Only the pictures stay out; every record is to be quoted exactly.

[Collected data entries]
════

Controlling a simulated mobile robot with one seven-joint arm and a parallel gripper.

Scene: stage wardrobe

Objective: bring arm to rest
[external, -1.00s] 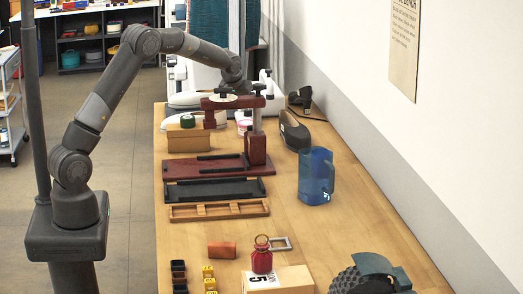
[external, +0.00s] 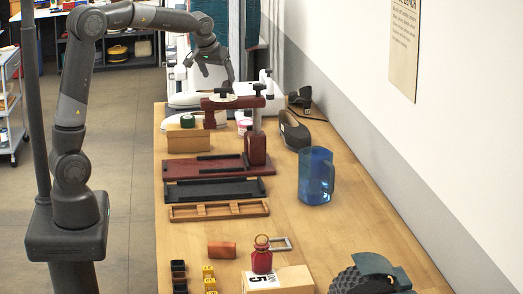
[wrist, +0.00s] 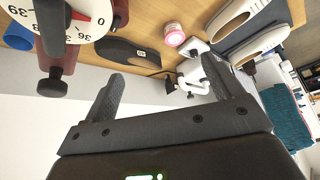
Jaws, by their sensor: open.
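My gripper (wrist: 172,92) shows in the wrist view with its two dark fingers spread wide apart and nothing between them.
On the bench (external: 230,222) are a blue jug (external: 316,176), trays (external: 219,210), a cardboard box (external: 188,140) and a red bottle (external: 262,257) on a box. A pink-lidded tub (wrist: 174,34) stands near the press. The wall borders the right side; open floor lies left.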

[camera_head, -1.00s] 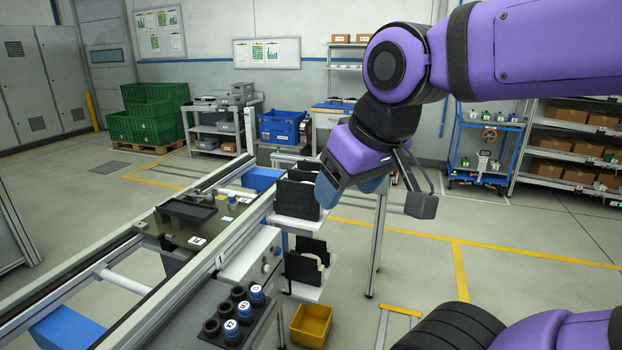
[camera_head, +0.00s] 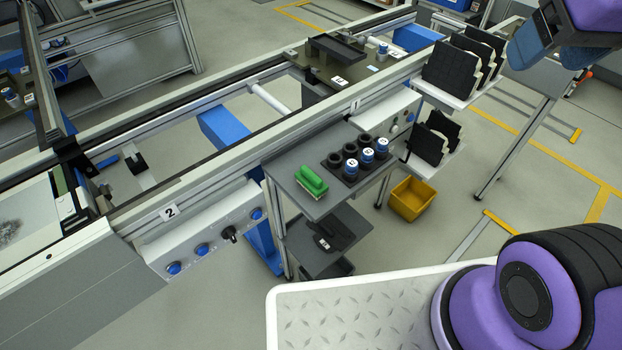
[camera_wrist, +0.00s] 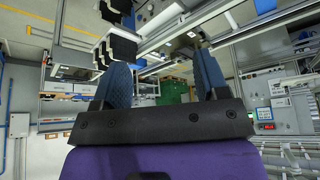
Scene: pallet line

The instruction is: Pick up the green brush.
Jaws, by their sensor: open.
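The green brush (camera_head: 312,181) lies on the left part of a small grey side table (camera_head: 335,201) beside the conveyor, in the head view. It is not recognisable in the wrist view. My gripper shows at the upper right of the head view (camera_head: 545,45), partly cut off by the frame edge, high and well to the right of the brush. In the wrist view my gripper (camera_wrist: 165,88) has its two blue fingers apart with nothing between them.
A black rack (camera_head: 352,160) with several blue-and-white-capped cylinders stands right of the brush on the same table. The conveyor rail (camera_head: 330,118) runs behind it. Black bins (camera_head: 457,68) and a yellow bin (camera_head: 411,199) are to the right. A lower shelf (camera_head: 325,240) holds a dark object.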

════

Right answer:
Controlling a simulated mobile robot with one seven-joint arm and a parallel gripper.

Scene: stage wardrobe

Objective: bring arm to rest
[external, -1.00s] 
[external, +0.00s] 
[wrist, +0.00s] 
Jaws, by their sensor: open.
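My gripper (wrist: 172,92) shows in the wrist view with its two dark fingers spread wide apart and nothing between them.
On the bench (external: 230,222) are a blue jug (external: 316,176), trays (external: 219,210), a cardboard box (external: 188,140) and a red bottle (external: 262,257) on a box. A pink-lidded tub (wrist: 174,34) stands near the press. The wall borders the right side; open floor lies left.

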[camera_head, -1.00s] 
[camera_head, +0.00s] 
[camera_wrist, +0.00s] 
Scene: pallet line

The instruction is: Pick up the green brush.
Jaws, by their sensor: open.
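The green brush (camera_head: 312,181) lies on the left part of a small grey side table (camera_head: 335,201) beside the conveyor, in the head view. It is not recognisable in the wrist view. My gripper shows at the upper right of the head view (camera_head: 545,45), partly cut off by the frame edge, high and well to the right of the brush. In the wrist view my gripper (camera_wrist: 165,88) has its two blue fingers apart with nothing between them.
A black rack (camera_head: 352,160) with several blue-and-white-capped cylinders stands right of the brush on the same table. The conveyor rail (camera_head: 330,118) runs behind it. Black bins (camera_head: 457,68) and a yellow bin (camera_head: 411,199) are to the right. A lower shelf (camera_head: 325,240) holds a dark object.

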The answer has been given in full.